» Available data
START

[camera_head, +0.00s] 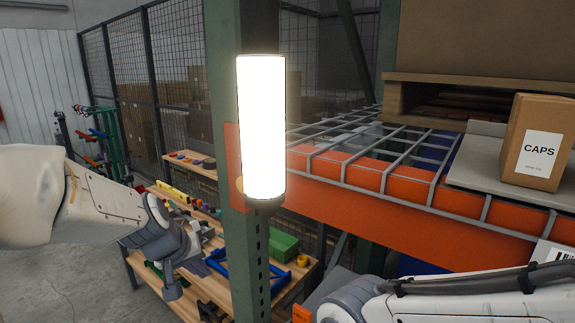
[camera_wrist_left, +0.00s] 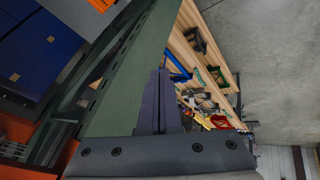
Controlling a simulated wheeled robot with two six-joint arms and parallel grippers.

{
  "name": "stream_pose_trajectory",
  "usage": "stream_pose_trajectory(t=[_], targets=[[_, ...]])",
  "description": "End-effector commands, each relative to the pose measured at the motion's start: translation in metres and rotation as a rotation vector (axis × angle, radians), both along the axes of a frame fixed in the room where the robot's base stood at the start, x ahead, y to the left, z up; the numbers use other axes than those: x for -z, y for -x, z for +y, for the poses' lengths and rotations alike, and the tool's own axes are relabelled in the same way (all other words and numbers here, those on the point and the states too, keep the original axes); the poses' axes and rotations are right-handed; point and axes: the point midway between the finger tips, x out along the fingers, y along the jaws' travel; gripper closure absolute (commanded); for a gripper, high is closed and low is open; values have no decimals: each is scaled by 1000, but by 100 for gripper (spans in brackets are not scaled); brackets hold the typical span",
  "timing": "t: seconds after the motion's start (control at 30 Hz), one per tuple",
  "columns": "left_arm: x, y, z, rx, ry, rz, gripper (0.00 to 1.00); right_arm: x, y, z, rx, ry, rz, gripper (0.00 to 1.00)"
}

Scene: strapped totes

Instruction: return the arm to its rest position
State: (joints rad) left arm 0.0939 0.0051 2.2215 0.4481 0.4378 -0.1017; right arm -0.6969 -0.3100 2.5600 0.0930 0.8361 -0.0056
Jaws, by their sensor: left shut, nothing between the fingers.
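My left arm (camera_head: 100,205) reaches in from the left in the head view. Its gripper (camera_head: 198,266) is in front of the workbench, just left of the green upright post. In the left wrist view the two dark fingers of the left gripper (camera_wrist_left: 159,75) are pressed together with nothing between them. My right arm (camera_head: 450,300) shows at the lower right, below the orange shelf beam. Its gripper is out of view.
A green post (camera_head: 225,120) carries a bright lamp (camera_head: 262,125). An orange beam (camera_head: 400,215) and wire shelf hold a CAPS box (camera_head: 537,140) at right. A wooden workbench (camera_head: 145,275) with tools and a green box (camera_head: 284,246) stands behind. Open floor lies left.

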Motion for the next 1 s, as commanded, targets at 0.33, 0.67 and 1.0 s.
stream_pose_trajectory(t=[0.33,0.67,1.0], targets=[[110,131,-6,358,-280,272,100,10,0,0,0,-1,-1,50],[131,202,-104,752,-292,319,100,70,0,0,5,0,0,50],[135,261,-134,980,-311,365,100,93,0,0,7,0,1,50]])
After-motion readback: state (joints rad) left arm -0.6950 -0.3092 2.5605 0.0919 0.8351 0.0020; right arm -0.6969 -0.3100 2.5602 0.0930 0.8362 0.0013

END

Restate the data word for word from its first line through the line with "State: (joints rad)", leaving out any picture along the way.

[camera_head, +0.00s] 
[camera_wrist_left, +0.00s] 
Controlling a simulated wheeled robot with two six-joint arms and parallel grippers.

{
  "name": "stream_pose_trajectory",
  "usage": "stream_pose_trajectory(t=[_], targets=[[_, ...]])",
  "description": "End-effector commands, each relative to the pose measured at the motion's start: translation in metres and rotation as a rotation vector (axis × angle, radians), both along the axes of a frame fixed in the room where the robot's base stood at the start, x ahead, y to the left, z up; the numbers use other axes than those: x for -z, y for -x, z for +y, for the poses' lengths and rotations alike, and the tool's own axes are relabelled in the same way (all other words and numbers here, those on the point and the states too, keep the original axes); the poses' axes and rotations are right-handed; point and axes: the point midway between the finger tips, x out along the fingers, y along the jaws' travel; gripper closure absolute (commanded); for a gripper, high is closed and low is open; values have no decimals: each is scaled by 1000, but by 100 for gripper (spans in brackets are not scaled); brackets hold the typical span",
  "timing": "t: seconds after the motion's start (control at 30 Hz), one per tuple",
  "columns": "left_arm: x, y, z, rx, ry, rz, gripper (0.00 to 1.00); right_arm: x, y, z, rx, ry, rz, gripper (0.00 to 1.00)"
}

Scene: strapped totes

Instruction: return the arm to its rest position
State: (joints rad) left arm 0.0939 0.0051 2.2215 0.4481 0.4378 -0.1017; right arm -0.6969 -0.3100 2.5600 0.0930 0.8361 -0.0056

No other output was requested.